Robot episode data:
%%

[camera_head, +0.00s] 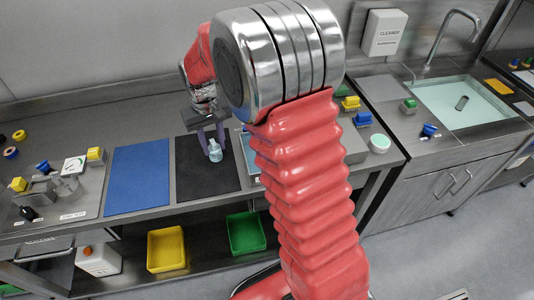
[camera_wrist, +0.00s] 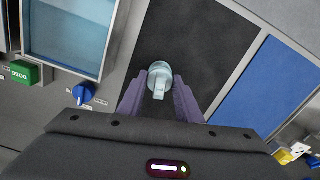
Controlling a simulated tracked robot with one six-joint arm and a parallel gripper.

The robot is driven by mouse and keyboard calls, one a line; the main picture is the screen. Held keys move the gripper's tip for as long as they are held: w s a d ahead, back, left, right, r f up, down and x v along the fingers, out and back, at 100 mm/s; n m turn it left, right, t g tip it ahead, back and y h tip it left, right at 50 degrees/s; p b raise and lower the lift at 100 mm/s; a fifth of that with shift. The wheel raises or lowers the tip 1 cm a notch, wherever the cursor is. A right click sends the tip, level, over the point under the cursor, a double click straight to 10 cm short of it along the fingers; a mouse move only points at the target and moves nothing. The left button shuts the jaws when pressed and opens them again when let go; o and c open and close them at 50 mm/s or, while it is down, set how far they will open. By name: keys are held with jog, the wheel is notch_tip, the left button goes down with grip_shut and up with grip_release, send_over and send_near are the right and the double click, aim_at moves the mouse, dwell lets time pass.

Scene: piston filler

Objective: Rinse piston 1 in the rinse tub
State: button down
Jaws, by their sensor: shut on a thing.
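My gripper (camera_head: 211,138) is over the black mat on the bench. Its two purple fingers are shut on a small pale blue, glassy piece (camera_head: 215,152). In the wrist view this piece (camera_wrist: 159,76) shows a round part and a narrow tab between the fingertips. I see no number on it and cannot tell if it is piston 1, or if it touches the mat. A sink basin (camera_head: 440,92) with pale green water is at the right, under a tap. A grey cylinder (camera_head: 461,103) lies in it. A shallow tub with bluish contents (camera_wrist: 68,38) is left of the mat in the wrist view.
The black mat (camera_head: 190,181) is otherwise clear, with a blue mat (camera_head: 138,178) beside it. A green button block (camera_wrist: 24,73) and blue knob (camera_wrist: 83,94) are near the shallow tub. Yellow and green bins (camera_head: 246,232) stand on the lower shelf. My arm hides part of the bench.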

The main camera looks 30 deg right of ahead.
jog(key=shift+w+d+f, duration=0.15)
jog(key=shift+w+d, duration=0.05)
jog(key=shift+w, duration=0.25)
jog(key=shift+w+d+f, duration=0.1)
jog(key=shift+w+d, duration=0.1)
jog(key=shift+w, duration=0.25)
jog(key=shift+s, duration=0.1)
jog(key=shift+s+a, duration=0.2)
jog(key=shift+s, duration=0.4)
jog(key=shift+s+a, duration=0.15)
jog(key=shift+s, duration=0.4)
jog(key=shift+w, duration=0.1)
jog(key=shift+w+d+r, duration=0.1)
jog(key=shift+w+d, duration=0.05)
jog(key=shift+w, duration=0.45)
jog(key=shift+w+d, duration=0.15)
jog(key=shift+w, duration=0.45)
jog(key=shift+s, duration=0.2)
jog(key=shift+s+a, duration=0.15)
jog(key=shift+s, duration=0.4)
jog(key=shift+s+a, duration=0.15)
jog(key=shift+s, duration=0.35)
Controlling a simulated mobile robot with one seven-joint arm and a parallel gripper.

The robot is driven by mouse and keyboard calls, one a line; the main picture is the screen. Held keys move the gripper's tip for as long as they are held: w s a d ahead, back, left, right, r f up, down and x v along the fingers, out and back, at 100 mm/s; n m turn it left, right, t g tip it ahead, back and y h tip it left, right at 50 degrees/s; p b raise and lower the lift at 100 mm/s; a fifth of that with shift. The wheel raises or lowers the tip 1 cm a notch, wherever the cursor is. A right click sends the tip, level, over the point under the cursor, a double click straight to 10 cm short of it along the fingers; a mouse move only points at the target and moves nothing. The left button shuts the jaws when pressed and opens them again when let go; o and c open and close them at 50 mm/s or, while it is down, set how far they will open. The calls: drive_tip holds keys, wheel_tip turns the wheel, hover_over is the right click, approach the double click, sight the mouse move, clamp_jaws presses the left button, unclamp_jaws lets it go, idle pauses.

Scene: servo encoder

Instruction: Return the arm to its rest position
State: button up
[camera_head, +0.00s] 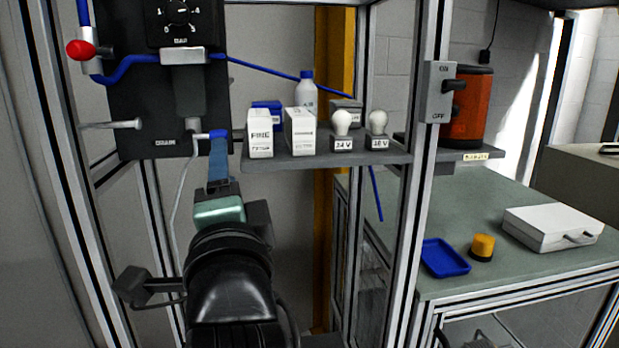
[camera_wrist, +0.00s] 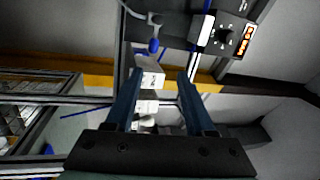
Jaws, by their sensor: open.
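My arm (camera_head: 230,280) reaches up from the bottom of the head view. My gripper (camera_head: 219,145) is in front of the black panel, left of the shelf's near end. In the wrist view my gripper (camera_wrist: 161,78) shows two dark blue fingers spread apart. Nothing appears held between them. White boxes show in the gap between the fingers and seem to lie beyond them. In the head view only one finger shows clearly.
The grey shelf (camera_head: 335,160) carries a FINE filter box (camera_head: 260,134), a second white box (camera_head: 299,131), a bottle (camera_head: 306,95) and two bulbs (camera_head: 342,123). A frame post (camera_head: 418,200) separates a green-topped bench (camera_head: 480,205).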

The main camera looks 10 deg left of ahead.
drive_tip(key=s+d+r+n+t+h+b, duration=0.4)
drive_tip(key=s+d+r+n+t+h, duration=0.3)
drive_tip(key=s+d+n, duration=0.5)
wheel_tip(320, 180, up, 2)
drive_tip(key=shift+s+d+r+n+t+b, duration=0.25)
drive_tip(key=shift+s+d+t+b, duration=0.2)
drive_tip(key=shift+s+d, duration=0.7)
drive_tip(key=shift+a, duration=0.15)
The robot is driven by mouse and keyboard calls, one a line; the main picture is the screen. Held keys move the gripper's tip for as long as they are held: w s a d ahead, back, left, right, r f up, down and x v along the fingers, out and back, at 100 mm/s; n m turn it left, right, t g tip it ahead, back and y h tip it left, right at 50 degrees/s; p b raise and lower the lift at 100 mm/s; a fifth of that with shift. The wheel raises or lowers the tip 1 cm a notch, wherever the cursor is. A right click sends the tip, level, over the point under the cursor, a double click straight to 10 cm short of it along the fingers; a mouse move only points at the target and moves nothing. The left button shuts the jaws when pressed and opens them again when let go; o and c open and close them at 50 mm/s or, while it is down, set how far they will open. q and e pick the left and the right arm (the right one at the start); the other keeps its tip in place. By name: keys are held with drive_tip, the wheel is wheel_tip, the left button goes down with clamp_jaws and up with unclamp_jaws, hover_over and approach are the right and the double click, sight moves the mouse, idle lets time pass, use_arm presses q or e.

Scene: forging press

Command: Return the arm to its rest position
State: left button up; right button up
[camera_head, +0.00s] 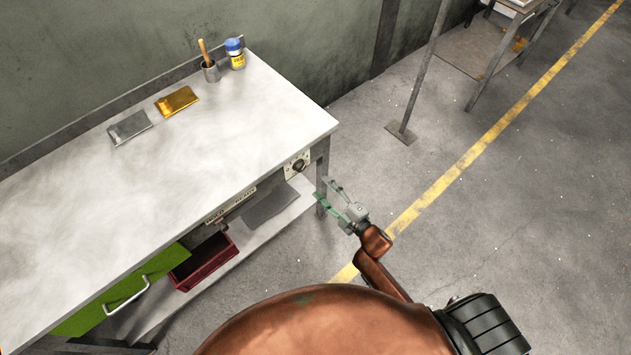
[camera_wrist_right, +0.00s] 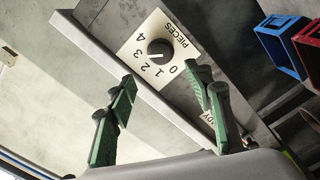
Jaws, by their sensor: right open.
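My right gripper (camera_head: 330,193) is open and empty in the head view, beside the near right corner of the workbench (camera_head: 290,105). Its green fingers also show spread apart in the right wrist view (camera_wrist_right: 165,95). In that view a black rotary dial (camera_wrist_right: 160,51) on a white plate marked "PIECES" with numbers lies beyond the fingers. The dial plate also shows on the bench front in the head view (camera_head: 297,166), up and left of the gripper. The fingers look apart from the dial. My right arm (camera_head: 376,245) is bent in front of me. My left gripper is not in view.
On the bench stand a blue-capped jar (camera_head: 236,55), a grey cup with a brush (camera_head: 210,71), a gold block (camera_head: 177,101) and a silver block (camera_head: 129,127). A green drawer (camera_head: 120,291) and a red bin (camera_head: 203,262) are below.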

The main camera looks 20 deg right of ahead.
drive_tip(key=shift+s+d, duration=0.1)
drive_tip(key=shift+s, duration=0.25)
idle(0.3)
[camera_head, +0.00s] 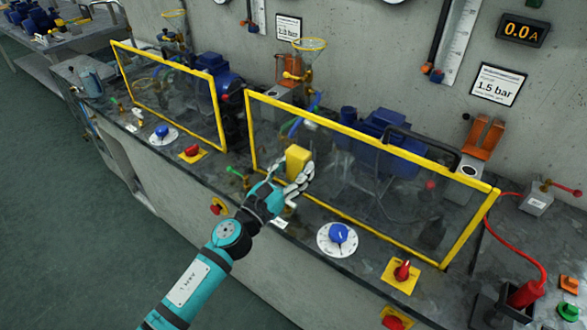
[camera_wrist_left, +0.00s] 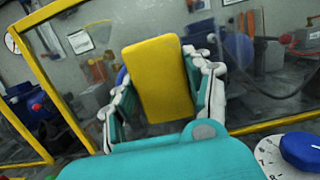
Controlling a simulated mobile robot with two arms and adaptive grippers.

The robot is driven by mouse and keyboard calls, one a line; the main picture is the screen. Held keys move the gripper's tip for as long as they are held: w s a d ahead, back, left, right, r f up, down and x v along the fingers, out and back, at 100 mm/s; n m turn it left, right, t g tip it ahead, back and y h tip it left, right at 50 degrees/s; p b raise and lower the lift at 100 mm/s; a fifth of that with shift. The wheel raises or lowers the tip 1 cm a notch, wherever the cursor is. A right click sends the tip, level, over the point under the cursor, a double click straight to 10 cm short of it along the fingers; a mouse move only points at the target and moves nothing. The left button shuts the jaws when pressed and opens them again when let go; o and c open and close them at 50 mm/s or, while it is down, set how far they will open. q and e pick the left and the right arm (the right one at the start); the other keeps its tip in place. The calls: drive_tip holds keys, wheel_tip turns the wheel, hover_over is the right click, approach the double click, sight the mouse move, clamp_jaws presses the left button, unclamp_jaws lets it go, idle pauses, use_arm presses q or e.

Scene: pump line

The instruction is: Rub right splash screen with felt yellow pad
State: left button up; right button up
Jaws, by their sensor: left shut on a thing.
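The right splash screen (camera_head: 385,200) is a clear panel in a yellow frame, standing upright on the bench. My left gripper (camera_head: 297,172) is shut on the yellow felt pad (camera_head: 298,159), in front of the left part of this screen. In the left wrist view the pad (camera_wrist_left: 158,78) sits between the two fingers of the gripper (camera_wrist_left: 160,90), with the clear panel (camera_wrist_left: 262,85) behind it. I cannot tell whether the pad touches the panel. My right gripper is not in view.
A left splash screen (camera_head: 170,98) stands further along the bench. A blue dial (camera_head: 338,234) and a red switch (camera_head: 402,271) sit on the bench edge in front of the right screen. A blue pump (camera_head: 375,140) is behind it. A red hose (camera_head: 535,262) lies at right.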

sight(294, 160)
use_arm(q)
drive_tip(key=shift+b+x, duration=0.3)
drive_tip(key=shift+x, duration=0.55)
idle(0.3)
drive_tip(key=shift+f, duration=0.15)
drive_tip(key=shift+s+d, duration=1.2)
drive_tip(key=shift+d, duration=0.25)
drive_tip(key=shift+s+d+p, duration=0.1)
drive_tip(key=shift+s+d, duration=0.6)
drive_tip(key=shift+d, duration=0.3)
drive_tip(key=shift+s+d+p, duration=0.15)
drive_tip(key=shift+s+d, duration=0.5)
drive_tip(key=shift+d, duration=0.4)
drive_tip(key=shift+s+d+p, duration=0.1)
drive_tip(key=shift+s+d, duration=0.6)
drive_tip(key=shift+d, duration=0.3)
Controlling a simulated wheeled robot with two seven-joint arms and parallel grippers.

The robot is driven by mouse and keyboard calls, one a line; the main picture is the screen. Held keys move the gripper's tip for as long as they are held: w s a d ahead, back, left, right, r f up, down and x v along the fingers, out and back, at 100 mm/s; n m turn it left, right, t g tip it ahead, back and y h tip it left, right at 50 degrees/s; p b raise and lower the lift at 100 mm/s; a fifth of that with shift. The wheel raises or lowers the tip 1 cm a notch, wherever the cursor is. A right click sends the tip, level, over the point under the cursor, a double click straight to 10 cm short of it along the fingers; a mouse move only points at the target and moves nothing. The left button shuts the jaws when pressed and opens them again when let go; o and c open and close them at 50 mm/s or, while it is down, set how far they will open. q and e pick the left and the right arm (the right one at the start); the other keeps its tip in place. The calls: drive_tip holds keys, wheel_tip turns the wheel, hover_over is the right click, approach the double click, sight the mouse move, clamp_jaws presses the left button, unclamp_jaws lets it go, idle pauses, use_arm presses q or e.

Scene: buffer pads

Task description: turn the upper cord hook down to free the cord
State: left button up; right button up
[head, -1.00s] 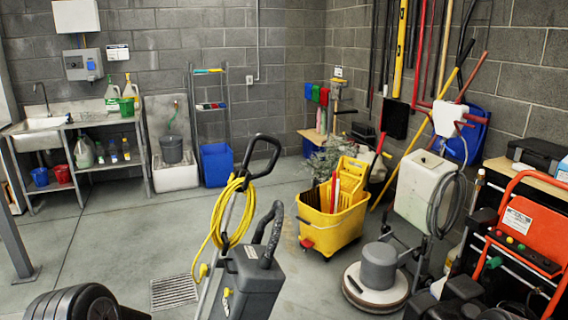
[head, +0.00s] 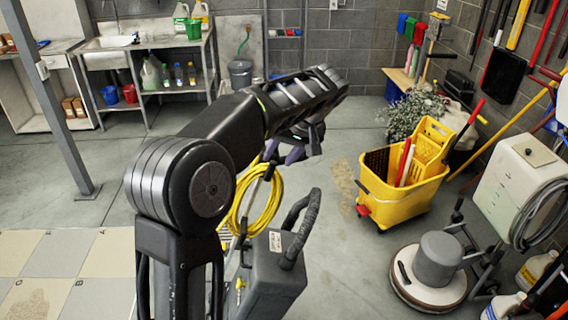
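A dark grey floor machine (head: 270,268) stands upright at the lower middle of the head view. A coil of yellow cord (head: 268,212) hangs on its handle tube, partly behind my left arm. The upper cord hook and the top of the handle cannot be made out; my arm covers that area. My left gripper (head: 298,150) is at the top of the coil, pointing down, in front of or beside the handle. Its fingers are small and dark, and I cannot tell how far apart they are or whether they touch anything. My right gripper is out of view.
A yellow mop bucket (head: 402,197) and a round floor polisher (head: 434,262) stand to the right. A grey post (head: 50,110) is at the left, with a sink bench (head: 150,42) behind. Open concrete floor lies between the machine and the bucket.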

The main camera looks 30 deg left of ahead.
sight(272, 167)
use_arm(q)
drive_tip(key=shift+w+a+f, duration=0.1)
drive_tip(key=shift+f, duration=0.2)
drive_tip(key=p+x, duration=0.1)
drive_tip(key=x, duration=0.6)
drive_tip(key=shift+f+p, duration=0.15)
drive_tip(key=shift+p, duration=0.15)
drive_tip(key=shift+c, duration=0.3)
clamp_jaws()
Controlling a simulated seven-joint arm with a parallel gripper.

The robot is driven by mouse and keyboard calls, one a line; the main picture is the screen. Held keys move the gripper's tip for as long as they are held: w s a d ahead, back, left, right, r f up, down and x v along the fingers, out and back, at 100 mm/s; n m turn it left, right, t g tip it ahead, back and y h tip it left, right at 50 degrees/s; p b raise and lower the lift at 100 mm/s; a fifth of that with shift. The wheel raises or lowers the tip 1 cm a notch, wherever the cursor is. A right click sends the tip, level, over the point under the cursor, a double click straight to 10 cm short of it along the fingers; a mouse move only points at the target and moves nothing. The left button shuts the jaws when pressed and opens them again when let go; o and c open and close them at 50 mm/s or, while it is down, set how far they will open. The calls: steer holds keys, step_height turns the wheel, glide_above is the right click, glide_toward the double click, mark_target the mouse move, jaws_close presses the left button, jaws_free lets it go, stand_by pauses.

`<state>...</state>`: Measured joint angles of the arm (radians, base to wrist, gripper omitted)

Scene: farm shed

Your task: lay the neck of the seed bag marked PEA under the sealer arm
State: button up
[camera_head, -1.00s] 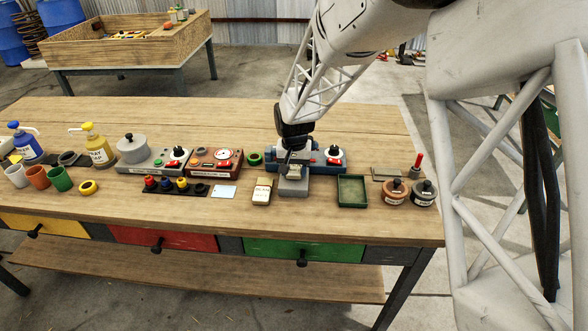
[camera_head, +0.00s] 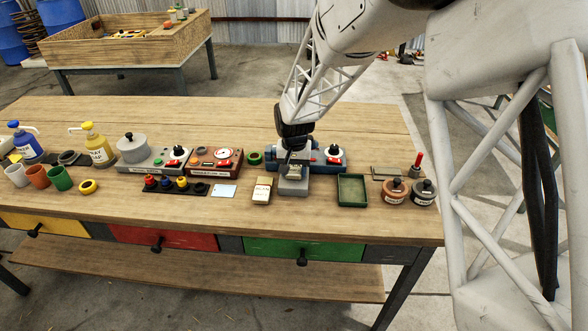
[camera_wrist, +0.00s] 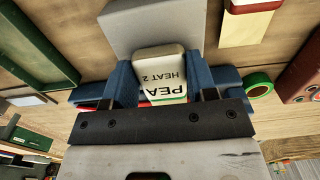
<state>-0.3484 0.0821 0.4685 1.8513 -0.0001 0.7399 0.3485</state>
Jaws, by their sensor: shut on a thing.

%%

» OBJECTIVE
From the entries, copy out each line containing the word "seven".

» RESPONSE FOR THIS EXERCISE
Controlling a simulated mobile robot with one seven-joint arm and a parallel gripper.
Controlling a simulated wheeled robot with two seven-joint arms and parallel grippers.
Controlling a simulated seven-joint arm with a parallel gripper.

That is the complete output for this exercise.